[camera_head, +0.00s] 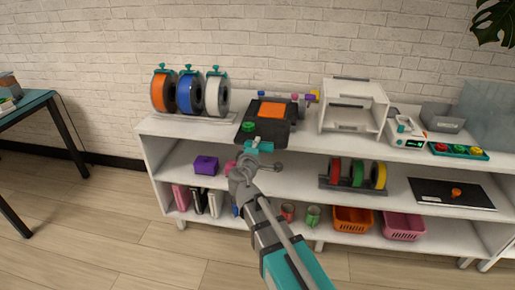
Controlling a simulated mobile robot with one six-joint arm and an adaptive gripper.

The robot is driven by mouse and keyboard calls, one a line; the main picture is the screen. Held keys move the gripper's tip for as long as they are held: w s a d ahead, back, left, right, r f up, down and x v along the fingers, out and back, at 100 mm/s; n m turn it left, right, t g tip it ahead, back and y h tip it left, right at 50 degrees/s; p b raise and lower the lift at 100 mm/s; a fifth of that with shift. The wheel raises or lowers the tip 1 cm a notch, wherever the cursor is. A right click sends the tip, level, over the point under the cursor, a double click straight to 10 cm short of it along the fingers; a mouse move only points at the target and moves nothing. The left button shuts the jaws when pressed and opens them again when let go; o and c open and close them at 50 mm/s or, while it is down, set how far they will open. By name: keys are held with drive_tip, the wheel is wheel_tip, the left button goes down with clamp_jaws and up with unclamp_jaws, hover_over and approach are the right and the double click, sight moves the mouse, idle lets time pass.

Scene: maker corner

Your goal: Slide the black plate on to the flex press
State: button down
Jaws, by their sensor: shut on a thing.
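The flex press, a dark unit with an orange pad (272,110), stands on the top shelf left of the white drawer box. A black plate (272,130) lies at its front, by the shelf's front edge, and I cannot tell where plate and press part. A green knob (248,127) shows at the left of this dark area. My gripper (259,146), with teal parts, is at the plate's front edge and shut on it. The fingertips are small and partly hidden by my wrist.
Spools (188,92) stand close to the left. A white drawer box (353,105) stands close to the right, with a device (406,131) and a button tray (458,151) beyond. The middle shelf holds a purple box (206,165), coloured rolls (356,174) and a flat black panel (440,195).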

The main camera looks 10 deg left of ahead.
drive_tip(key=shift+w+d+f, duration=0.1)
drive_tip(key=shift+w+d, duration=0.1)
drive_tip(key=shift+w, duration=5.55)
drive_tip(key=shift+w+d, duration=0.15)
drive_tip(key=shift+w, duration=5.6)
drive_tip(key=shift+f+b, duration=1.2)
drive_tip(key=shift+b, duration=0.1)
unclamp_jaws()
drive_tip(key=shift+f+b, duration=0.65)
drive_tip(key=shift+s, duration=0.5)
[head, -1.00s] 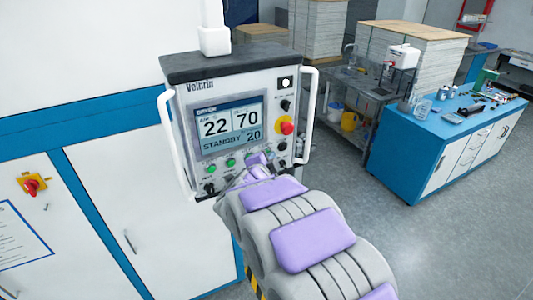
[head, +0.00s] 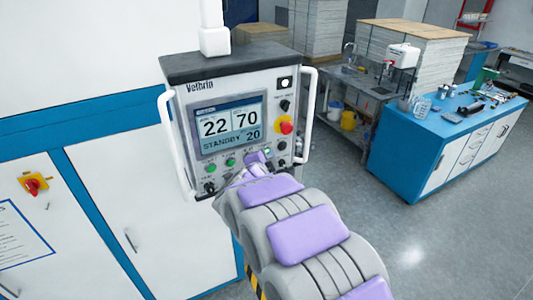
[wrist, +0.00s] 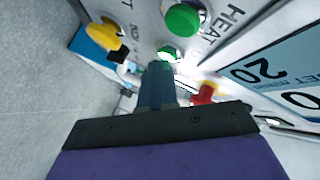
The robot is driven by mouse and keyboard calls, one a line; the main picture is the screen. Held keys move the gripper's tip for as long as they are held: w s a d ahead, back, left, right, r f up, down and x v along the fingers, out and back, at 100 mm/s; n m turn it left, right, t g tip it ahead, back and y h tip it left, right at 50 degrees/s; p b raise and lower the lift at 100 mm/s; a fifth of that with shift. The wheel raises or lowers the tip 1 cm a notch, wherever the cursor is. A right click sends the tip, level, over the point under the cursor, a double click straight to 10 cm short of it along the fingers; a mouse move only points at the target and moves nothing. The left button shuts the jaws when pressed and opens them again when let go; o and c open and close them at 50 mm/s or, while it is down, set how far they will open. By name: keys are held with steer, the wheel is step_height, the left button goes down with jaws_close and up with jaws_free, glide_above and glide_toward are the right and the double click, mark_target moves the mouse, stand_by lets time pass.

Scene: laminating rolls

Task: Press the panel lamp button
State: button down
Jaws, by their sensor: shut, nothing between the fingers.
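The grey control panel (head: 242,172) stands upright in the head view with a lit screen, several buttons and knobs. A small lit green button (head: 267,151) shows beside the gripper tip. In the wrist view, my shut, empty gripper (wrist: 158,68) points at the panel, its tip just below a bright green-ringed button (wrist: 168,54). I cannot tell whether it touches. No label naming the panel lamp is readable, so which button it is stays unclear.
White handles (head: 309,108) flank the panel. A blue and white cabinet (head: 418,160) stands at right, with open floor before it.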

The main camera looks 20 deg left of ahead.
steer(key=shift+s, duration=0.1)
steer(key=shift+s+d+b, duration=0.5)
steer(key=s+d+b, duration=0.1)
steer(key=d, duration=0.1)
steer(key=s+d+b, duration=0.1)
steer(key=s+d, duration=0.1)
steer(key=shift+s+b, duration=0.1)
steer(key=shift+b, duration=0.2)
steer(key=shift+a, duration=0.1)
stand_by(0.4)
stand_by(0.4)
----------
#### [Work to complete]
Restate the whole of the material word for word without the pictures.

#### [Output below]
[camera_head, +0.00s] 
Controlling a simulated mobile robot with one six-joint arm and an adaptive gripper.

The robot is driven by mouse and keyboard calls, one a line; the main picture is the screen. Held keys move the gripper's tip for as long as they are held: w s a d ahead, back, left, right, r f up, down and x v along the fingers, out and back, at 100 mm/s; n m turn it left, right, t g tip it ahead, back and y h tip it left, right at 50 degrees/s; p b raise and lower the lift at 100 mm/s; a fifth of that with shift. The wheel raises or lowers the tip 1 cm a notch, wherever the cursor is. A right click sends the tip, level, over the point under the cursor, a double click straight to 10 cm short of it along the fingers; a mouse move only points at the target and moves nothing. The left button shuts the jaws when pressed and opens them again when let go; o and c open and close them at 50 mm/s or, while it is down, set how far they will open. By name: keys are held with drive_tip, the wheel is wheel_tip, the left button goes down with clamp_jaws and up with unclamp_jaws, hover_over and approach are the right and the double click, sight moves the mouse, idle lets time pass.

Scene: maker corner

Your goal: Slide the black plate on to the flex press
State: button down
Jaws, by their sensor: shut on a thing.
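The flex press, a dark unit with an orange pad (272,110), stands on the top shelf left of the white drawer box. A black plate (272,130) lies at its front, by the shelf's front edge, and I cannot tell where plate and press part. A green knob (248,127) shows at the left of this dark area. My gripper (259,146), with teal parts, is at the plate's front edge and shut on it. The fingertips are small and partly hidden by my wrist.
Spools (188,92) stand close to the left. A white drawer box (353,105) stands close to the right, with a device (406,131) and a button tray (458,151) beyond. The middle shelf holds a purple box (206,165), coloured rolls (356,174) and a flat black panel (440,195).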

The main camera looks 10 deg left of ahead.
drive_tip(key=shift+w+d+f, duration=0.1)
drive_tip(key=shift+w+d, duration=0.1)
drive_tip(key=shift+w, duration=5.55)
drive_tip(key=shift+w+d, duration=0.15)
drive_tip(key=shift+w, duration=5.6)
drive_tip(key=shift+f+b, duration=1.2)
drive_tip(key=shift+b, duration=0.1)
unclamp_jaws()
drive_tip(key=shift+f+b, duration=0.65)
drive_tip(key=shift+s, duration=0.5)
[head, -1.00s] 
[head, +0.00s] 
[wrist, +0.00s] 
The robot is driven by mouse and keyboard calls, one a line; the main picture is the screen. Held keys move the gripper's tip for as long as they are held: w s a d ahead, back, left, right, r f up, down and x v along the fingers, out and back, at 100 mm/s; n m turn it left, right, t g tip it ahead, back and y h tip it left, right at 50 degrees/s; p b raise and lower the lift at 100 mm/s; a fifth of that with shift. The wheel raises or lowers the tip 1 cm a notch, wherever the cursor is. A right click sends the tip, level, over the point under the cursor, a double click straight to 10 cm short of it along the fingers; a mouse move only points at the target and moves nothing. The left button shuts the jaws when pressed and opens them again when let go; o and c open and close them at 50 mm/s or, while it is down, set how far they will open. By name: keys are held with steer, the wheel is step_height, the left button goes down with jaws_close and up with jaws_free, glide_above and glide_toward are the right and the double click, mark_target moves the mouse, stand_by lets time pass.

Scene: laminating rolls

Task: Press the panel lamp button
State: button down
Jaws, by their sensor: shut, nothing between the fingers.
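The grey control panel (head: 242,172) stands upright in the head view with a lit screen, several buttons and knobs. A small lit green button (head: 267,151) shows beside the gripper tip. In the wrist view, my shut, empty gripper (wrist: 158,68) points at the panel, its tip just below a bright green-ringed button (wrist: 168,54). I cannot tell whether it touches. No label naming the panel lamp is readable, so which button it is stays unclear.
White handles (head: 309,108) flank the panel. A blue and white cabinet (head: 418,160) stands at right, with open floor before it.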

The main camera looks 20 deg left of ahead.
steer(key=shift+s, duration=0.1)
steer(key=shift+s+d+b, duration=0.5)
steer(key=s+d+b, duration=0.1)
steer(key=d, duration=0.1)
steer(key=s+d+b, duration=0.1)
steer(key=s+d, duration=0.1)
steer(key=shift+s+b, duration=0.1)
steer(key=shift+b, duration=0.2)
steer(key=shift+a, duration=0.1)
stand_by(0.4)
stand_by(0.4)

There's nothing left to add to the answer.